= Your instructions =
The listing below should be printed exactly, every line of it. Skip the pictures.

## START

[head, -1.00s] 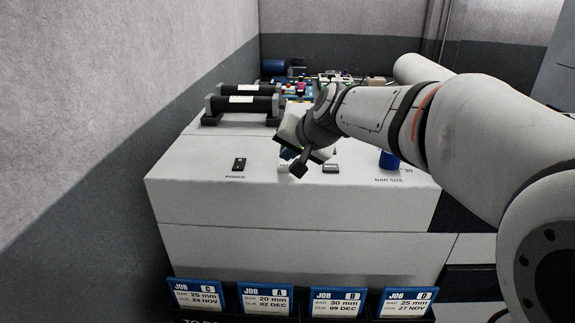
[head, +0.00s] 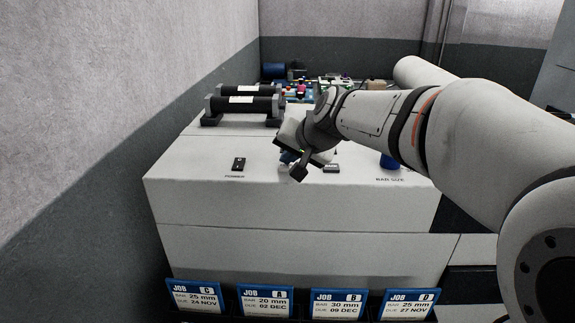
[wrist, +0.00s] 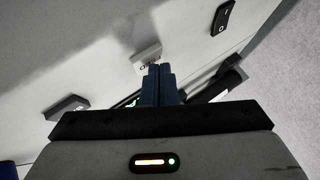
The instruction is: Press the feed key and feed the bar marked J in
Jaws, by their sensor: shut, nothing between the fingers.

## END

= Task response =
[head, -1.00s] 
[head, +0.00s] 
[wrist, +0.00s] 
The instruction is: Press the feed key and feed the bar marked J in
Jaws, by their sensor: shut, nothing between the fingers.

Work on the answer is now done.